Prospection of catole coconut (Syagrus cearensis) as a new bioenergy feedstock: Insights from physicochemical characterization, pyrolysis kinetics, and thermodynamics parameters

Abstract Catole coconut (Syagrus cearensis) is produced in abundance in the Northeastern region of Brazil, but still remains relatively unexploited for bioenergy purposes because of the little relevant scientific information available. In this context, this study aims to investigate the kinetics and thermodynamics that describe the pyrolysis of catole coconut through a multi-component approach, aiming to highlight its bioenergy potential. Thermogravimetric analysis of catole coconut was performed in an inert atmosphere with different heating programs (10, 20 and 30 °C min−1) to establish its pyrolysis behavior. The resulting pyrolysis behavior was subjected to deconvolution by the symmetrical Gaussian function to specify three independent components: pseudo-hemicellulose, pseudo-cellulose, and pseudo-lignin. By using four isoconversional methods, the average activation energy estimated is in the range of 124.2–133.5 kJ mol−1 for pseudo−hemicellulose, 159.7–170.1 kJ mol−1 for pseudo−cellulose, and 151.5–162.8 kJ mol−1 for pseudo−lignin.

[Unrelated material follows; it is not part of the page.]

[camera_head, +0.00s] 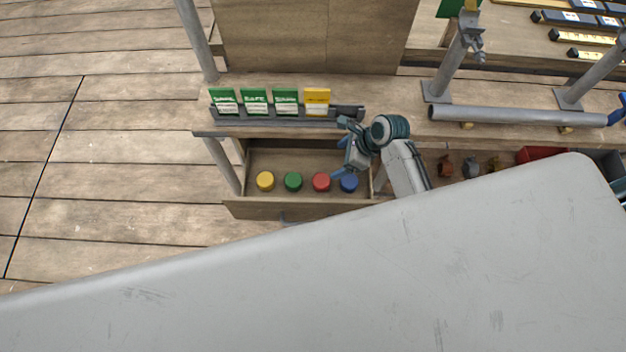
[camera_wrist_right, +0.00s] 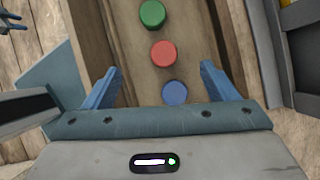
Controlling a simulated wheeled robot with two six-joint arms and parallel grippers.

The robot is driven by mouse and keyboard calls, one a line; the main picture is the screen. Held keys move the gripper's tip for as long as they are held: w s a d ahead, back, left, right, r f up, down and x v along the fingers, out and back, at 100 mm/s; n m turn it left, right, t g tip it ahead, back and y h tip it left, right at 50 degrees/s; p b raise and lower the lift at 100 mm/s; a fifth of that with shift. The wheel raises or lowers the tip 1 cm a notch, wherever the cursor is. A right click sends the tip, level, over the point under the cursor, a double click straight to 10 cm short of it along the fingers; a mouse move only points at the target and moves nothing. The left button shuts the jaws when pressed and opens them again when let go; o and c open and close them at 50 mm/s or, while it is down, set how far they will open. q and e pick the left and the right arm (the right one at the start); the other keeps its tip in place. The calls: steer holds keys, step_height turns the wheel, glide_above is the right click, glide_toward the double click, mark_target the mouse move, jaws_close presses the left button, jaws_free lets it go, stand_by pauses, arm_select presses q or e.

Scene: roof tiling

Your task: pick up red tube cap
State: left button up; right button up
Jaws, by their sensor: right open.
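The red tube cap (camera_head: 321,182) stands in an open wooden drawer (camera_head: 297,210) under the shelf, between a green cap (camera_head: 293,182) and a blue cap (camera_head: 349,183). My right gripper (camera_head: 341,160) is open and empty, above the right part of the drawer. In the right wrist view the red cap (camera_wrist_right: 163,54) shows just beyond the line of the open fingertips, about midway between them. The blue cap (camera_wrist_right: 174,93) shows nearer the palm, between the fingers. The green cap (camera_wrist_right: 152,14) is farther out.
A yellow cap (camera_head: 265,181) stands at the drawer's left. Above the drawer, a rack (camera_head: 290,118) on the shelf holds green and yellow packets. A grey pipe (camera_head: 515,115) lies to the right. A large grey surface (camera_head: 380,270) fills the foreground.

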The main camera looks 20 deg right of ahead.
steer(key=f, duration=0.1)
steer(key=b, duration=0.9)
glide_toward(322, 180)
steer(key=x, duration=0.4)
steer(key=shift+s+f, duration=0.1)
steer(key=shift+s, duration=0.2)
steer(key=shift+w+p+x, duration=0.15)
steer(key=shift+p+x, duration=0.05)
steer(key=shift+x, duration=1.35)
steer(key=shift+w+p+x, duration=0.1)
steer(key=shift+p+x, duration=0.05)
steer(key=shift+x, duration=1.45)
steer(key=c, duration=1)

Based on the kinetic compensation effect, the pre-exponential factors were determined to be in the range of 3.5 × 1011–5.4 × 1014 min−1. Statistical results (R2>0.954 and Fit>0.944) indicate that the proposed summative kinetic expression proved to be valuable in reproducing the experimental pyrolysis behavior. The promising findings acquired from this study justify the interest in exploring catole coconut as a new bioenergy feedstock.